** Robot episode rows **
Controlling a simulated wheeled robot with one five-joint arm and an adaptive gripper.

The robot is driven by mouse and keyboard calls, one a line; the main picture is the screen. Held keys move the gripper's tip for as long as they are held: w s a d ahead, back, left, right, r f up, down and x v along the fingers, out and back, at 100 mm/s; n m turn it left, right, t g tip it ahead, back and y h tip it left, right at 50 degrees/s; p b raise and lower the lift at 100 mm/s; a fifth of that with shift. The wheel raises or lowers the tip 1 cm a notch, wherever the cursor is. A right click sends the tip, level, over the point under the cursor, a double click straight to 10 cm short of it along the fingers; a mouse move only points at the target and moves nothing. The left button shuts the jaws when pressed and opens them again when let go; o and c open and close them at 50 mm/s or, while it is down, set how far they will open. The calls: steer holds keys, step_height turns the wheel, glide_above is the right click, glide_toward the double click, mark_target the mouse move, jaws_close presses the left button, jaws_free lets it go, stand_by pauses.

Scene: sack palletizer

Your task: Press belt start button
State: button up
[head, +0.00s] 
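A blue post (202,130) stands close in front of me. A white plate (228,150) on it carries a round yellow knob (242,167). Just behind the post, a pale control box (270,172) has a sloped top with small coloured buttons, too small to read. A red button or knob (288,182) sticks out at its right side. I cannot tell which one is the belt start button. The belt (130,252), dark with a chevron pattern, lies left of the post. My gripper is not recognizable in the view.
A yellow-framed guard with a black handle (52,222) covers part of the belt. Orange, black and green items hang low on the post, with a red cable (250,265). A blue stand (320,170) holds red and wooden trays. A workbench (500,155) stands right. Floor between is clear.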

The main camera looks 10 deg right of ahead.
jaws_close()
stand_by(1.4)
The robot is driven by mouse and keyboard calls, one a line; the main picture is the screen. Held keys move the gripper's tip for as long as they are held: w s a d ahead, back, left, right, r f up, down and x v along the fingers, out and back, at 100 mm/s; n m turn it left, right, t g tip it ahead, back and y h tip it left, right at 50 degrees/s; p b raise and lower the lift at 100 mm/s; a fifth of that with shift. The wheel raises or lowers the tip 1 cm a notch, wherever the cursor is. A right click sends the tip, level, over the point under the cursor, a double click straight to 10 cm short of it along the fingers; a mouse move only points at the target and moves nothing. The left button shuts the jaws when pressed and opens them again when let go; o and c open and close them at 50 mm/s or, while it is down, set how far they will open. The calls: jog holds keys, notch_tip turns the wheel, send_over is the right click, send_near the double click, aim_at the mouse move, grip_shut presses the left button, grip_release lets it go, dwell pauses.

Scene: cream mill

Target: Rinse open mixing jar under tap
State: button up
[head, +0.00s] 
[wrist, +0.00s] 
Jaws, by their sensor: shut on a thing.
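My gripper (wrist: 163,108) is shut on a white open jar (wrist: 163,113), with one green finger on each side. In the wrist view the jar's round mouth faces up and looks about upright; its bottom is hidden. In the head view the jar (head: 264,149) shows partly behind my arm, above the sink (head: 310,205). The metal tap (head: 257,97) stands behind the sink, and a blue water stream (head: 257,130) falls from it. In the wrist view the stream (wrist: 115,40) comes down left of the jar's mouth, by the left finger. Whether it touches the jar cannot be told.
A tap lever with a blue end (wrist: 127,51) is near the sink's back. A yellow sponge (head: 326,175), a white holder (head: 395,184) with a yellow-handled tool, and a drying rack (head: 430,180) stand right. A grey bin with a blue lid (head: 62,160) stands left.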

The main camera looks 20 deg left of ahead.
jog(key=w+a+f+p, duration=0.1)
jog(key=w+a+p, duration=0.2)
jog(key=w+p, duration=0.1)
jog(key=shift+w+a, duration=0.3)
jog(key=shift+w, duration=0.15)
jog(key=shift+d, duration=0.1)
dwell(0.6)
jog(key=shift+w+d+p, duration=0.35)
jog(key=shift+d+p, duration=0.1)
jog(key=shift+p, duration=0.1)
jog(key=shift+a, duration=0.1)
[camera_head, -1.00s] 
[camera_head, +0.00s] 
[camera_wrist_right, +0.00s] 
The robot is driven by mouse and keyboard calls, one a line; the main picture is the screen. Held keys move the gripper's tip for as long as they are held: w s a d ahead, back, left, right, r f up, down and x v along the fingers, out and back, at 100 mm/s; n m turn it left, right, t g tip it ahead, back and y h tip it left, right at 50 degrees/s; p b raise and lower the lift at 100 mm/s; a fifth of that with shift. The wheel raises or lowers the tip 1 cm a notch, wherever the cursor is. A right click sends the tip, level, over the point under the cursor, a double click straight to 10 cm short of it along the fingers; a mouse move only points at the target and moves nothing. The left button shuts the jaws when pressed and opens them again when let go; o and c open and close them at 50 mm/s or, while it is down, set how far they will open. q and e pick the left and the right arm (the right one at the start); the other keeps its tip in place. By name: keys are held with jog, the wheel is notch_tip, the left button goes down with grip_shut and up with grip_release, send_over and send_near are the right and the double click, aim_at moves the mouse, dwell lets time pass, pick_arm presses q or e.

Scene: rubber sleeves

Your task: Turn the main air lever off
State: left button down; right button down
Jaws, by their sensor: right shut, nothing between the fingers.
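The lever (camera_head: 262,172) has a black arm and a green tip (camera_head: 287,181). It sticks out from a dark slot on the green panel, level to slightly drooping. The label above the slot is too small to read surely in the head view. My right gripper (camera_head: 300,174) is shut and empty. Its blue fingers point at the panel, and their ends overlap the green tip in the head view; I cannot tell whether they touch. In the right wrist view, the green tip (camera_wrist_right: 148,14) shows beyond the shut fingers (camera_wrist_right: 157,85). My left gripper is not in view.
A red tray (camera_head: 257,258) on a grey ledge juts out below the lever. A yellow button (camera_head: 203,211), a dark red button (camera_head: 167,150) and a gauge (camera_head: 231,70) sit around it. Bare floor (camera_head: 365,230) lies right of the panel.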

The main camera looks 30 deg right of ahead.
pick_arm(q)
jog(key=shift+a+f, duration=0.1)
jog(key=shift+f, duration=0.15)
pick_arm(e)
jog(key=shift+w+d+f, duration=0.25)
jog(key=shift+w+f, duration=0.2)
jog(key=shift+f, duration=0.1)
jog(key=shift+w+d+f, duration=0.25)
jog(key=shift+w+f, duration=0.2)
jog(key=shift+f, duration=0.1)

...

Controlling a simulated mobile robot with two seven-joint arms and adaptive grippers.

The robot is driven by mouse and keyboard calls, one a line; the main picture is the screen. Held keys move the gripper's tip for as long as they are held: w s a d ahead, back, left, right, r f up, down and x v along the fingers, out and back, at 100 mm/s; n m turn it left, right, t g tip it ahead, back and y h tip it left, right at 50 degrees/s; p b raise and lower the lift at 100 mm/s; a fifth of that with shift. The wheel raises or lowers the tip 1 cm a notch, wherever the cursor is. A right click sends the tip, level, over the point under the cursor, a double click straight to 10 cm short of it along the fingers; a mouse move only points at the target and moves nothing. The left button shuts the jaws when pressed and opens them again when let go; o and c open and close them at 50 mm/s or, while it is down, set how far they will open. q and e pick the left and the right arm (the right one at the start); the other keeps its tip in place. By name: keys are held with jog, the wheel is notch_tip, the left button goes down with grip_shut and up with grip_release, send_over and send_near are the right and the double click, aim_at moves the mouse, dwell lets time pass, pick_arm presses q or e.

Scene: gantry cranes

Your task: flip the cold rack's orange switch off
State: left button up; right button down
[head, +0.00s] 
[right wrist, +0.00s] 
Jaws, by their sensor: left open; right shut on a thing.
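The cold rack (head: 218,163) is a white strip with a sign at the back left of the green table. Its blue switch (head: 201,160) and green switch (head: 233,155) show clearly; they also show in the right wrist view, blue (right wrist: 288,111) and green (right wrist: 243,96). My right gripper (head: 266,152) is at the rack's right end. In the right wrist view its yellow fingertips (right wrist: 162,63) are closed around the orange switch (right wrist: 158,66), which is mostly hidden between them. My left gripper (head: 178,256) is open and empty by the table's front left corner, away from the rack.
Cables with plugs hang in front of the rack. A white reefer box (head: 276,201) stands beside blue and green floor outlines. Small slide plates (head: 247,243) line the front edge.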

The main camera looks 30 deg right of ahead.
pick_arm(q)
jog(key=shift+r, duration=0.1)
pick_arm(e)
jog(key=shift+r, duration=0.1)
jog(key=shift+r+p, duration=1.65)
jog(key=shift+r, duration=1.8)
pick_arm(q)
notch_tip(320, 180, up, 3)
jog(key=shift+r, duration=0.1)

** Instructions for the task **
Reply with one number only, the count of lines above that hold the string "State".

** Answer below **
4